### DATA SECTION
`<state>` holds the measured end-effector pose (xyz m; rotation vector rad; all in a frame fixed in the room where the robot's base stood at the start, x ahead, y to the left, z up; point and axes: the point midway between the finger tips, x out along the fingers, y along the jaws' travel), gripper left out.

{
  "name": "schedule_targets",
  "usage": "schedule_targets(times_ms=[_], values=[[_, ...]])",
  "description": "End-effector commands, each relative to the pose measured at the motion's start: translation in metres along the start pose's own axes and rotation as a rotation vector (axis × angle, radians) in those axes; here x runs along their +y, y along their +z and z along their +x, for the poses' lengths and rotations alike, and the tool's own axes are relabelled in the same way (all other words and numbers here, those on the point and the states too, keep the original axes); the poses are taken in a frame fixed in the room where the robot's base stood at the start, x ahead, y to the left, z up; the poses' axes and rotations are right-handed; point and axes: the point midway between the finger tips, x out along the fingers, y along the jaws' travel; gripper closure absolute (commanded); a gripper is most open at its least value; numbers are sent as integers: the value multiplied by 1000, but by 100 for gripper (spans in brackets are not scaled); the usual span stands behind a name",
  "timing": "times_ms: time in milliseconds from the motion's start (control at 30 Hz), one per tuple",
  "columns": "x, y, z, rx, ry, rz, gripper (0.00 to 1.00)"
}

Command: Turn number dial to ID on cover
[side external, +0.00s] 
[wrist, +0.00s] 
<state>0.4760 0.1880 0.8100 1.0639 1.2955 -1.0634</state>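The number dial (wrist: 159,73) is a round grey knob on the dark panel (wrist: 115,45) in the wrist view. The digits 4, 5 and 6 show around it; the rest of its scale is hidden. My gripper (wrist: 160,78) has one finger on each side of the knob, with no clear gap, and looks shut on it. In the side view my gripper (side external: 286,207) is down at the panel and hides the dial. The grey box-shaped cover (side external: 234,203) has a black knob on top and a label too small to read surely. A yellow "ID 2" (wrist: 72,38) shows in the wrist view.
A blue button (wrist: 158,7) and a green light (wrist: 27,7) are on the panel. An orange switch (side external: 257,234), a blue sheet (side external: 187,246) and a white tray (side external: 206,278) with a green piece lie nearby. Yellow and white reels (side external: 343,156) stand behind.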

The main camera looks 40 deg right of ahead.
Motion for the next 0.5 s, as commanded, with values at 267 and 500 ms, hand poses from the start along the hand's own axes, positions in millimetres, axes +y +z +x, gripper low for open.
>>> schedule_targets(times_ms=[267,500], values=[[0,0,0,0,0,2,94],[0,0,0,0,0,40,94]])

### INSTRUCTION
What is the number of lines above that hold the string "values"? Answer with that number alone.

### CORRECT RESULT
3